Roll the List #16: Dalton’s Take


Head-to-Head Controversial Netflix Movies

So after a far-too-long break from the Roll The List segment, Kyle and I are back to deliver a rather interesting topic. We are going head-to-head, putting each other’s Netflix choices for most controversial film against each other’s logic and ego. The goal here is not to determine which film is better, but which film is more controversial. Kyle’s selection is Teeth. My selection is Red State.

Firstly, to briefly defend my own film, I found it to not only be by itself controversial, but to ooze controversy from every angle. Red State attacks the controversy of Westboro Baptist Church-like barbarians, while also tackling the government’s inability to properly handle said scenarios, all packaged within a controversial product from both its inability to be categorized in a specific genre and its critical reception, and delivered by the polarizing Kevin Smith. Dividing topics to say the least.

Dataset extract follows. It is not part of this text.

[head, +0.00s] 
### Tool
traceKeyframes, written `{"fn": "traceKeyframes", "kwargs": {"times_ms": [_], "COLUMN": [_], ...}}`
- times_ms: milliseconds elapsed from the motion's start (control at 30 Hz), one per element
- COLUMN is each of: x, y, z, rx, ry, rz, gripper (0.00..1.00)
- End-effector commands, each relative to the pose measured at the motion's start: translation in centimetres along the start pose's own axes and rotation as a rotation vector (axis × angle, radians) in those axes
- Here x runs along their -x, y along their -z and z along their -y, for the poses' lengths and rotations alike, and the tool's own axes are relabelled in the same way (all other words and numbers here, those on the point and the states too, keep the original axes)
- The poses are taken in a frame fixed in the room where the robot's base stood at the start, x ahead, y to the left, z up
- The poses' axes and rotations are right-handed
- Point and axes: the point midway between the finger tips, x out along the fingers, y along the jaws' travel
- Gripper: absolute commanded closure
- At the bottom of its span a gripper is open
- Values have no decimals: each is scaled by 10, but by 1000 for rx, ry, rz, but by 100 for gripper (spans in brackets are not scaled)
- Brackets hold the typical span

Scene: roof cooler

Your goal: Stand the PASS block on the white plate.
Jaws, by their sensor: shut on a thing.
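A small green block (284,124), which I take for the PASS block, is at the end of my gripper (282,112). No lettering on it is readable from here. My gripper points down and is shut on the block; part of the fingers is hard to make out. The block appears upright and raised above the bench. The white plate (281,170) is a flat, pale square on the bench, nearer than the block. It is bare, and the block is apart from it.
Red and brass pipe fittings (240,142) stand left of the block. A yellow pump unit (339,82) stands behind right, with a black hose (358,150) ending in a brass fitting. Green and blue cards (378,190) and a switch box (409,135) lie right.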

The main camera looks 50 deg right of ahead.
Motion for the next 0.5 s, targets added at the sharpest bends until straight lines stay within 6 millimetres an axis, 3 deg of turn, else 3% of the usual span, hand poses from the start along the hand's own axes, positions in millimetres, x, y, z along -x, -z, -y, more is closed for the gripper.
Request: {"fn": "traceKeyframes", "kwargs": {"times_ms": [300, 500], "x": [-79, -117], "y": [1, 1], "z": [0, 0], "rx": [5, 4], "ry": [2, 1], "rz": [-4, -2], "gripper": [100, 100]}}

Meanwhile, I am given the Saw of female anatomy films to dissect. That sounded disgusting and controversial in and of itself, but hear me out. Teeth is a film that tells the tale of a girl that suffers from vagina dentata, a mythological condition in which a girl’s genitalia grows teeth and proceeds to consume the unsuspecting male’s penis. As the film plays out, you find that the concept is far more disgusting than the execution, similar to the likes of the first Saw and Human Centipede films. If you were brave enough to watch either installment, especially by today’s standards of gore, you will find that the mind fills in the disgusting blanks more so than the film itself. Such is the case with Teeth. Despite a couple of glances of dismembered male genitalia, the film is rather bland in controversial actualities onscreen.

In manners of nudity, the film is not shy, hence the R-rated label. But controversy does not an R-rated film make. By its definition, the film audience is prepared for such gratuitous amounts of sexuality, so I do not consider this controversial. By European standards, Americans have it backwards. As film nudity is commonplace and violence rarified in Europe, the two are reversed in the United States. As much as I enjoy my horror and action films, I would have to agree with the European logic. Sex is a completely natural act for procreation, and we as the human race are naturally attracted to such behavior. Therefore, it seems less socially-degrading to show sex rather than violence. By that philosophy, Teeth is a somewhat tame film…I guess…beyond the violence that takes place during the sex…

Having said all that, I concede that Teeth is by no means a bland film when it comes to its subject matter. But I hold strong to the truth that Teeth falls into the category of controversial marketing more so than controversy itself, in that the rumored controversy of the film is stronger in its pre-release campaign and in the mind’s eye than in the film itself. Teeth falls in line with Saw and Human Centipede, in that you are grossed out by what you expect more so than what you actually end up experiencing.

Red State poses controversy from every direction, from its conception to its reception, whereas Teeth rides the wave of its controversial subject matter without ever fully pursuing it in a perverse fashion that would make it truly controversial. I would not call it tame, but by the definition of controversial, I find it lacking.